Crowther's range of interests and knowledge is broader here than in past collections. A good example is "A Prophet from Savannah," a long profile of Kirk Varnedoe, a former Crowther college buddy who also happened to be a renowned curator at the Museum of Modern Art in New York and had a big impact on the development of modern art itself. Crowther tells Varnedoe's story while also meditating on memory and the expectations of youth and their denouement, weaving in and out of both "storylines" until they're inseparable. The essay is a longer version of a cover story which ran in all CL papers, and is one of Crowther's finest, most subtle works.

He was born in Nova Scotia to American parents and spent his first 12 years at various naval bases (his father was a naval officer). He graduated from Williams College and earned a masters in journalism from Columbia University. Crowther is a veteran of The Buffalo News, Time magazine, and Newsweek. He moved permanently to North Carolina in 1977 and jumped to the alternative press, helping found The Spectator in Raleigh, then moving to The Independent in Durham in 1989.

In 1992, Crowther became the first member of the alternative press to receive the H.L. Mencken Award from The Baltimore Sun, an honor imparted annually to the country's finest columnist. In 1998, he shared the Association of Alternative Newsweeklies' first place award for commentary with Nat Hentoff from the Village Voice. His second collection of essays, Cathedrals of Kudzu: A Personal Landscape of the South won the Lillian Smith Book Award for Commentary and the 1999-2001 Fellowship Prize for Non-Fiction from the Fellowship of Southern. He lives in Hillsborough with his wife, novelist Lee Smith. We spoke to Crowther last week.

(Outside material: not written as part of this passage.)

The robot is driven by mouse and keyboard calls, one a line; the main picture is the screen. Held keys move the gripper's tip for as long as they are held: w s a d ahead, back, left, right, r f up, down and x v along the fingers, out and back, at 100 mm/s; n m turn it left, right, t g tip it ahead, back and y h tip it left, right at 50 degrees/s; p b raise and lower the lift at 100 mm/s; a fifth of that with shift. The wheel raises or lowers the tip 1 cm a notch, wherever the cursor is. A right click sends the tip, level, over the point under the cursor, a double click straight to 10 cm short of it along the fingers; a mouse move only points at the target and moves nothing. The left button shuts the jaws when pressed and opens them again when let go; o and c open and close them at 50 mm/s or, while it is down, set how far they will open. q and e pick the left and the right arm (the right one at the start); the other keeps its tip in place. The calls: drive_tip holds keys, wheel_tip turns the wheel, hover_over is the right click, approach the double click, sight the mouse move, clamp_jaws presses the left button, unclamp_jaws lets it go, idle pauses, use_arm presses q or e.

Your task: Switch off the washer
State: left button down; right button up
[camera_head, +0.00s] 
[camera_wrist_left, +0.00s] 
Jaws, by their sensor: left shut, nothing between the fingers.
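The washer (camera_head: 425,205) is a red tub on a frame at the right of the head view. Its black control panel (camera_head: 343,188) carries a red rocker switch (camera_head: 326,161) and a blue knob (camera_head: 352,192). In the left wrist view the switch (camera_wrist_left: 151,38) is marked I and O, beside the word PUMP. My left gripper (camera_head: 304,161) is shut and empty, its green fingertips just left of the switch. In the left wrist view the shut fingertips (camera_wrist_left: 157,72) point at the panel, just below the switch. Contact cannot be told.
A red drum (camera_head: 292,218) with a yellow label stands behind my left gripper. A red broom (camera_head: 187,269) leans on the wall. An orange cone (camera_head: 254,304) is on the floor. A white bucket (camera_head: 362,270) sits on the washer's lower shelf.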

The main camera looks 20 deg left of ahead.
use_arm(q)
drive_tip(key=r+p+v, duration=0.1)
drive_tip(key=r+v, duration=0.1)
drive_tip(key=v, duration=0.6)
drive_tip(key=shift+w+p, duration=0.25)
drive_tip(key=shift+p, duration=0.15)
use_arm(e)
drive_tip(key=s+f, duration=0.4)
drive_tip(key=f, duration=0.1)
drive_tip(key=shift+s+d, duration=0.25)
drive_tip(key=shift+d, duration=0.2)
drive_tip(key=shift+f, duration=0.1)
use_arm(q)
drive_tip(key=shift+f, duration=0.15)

Creative Loafing: Is there a reason this particular collection came out now?

Hal Crowther: Well, one of the things I wanted to get across is that this is a critical time in the South, a time to take stock, and what I was trying to do was to look at some of the things that are passing, things that should be noted with pride and due attention, and also things that have always been a problem that may or may not be improving fast enough.

You've become known as a chronicler of the South whether it's the arts, politics, or what have you, but a lot of people think you're just a transplanted Yankee. How long have you been in the South?

Most of my life, I guess. I was here till I was 11, then I came back in 1977 and have lived here ever since. My father's family came from North Carolina. I've only gone for about 10 years, when I was in college or living with my parents, that I wasn't living in the South, so I regard myself as pretty much full-fledged, even if my mother's from Boston.

Why does the image of Southerners as dumb, backward hicks with Klan suits in their closets refuse to die out? I thought after eight years of Bill Clinton -- no matter what you thought of his politics much less his sex life, there's no denying the guy is bright as hell -- that might have changed.

It just seems to be something that won't go away no matter what. I thought the way Clinton was scrutinized early on was very interesting, as if they expected him to spit tobacco juice during his State of the Union speech (laughs). The Republicans hated him more than anything else because they feared him -- he was so obviously an efficient politician with charisma and they tried to counter that with this image of the slick hick salesman who wanted to get into every woman's shorts (laughs). It was kind of a stereotype just waiting for him to fall into and they utilized it to the max.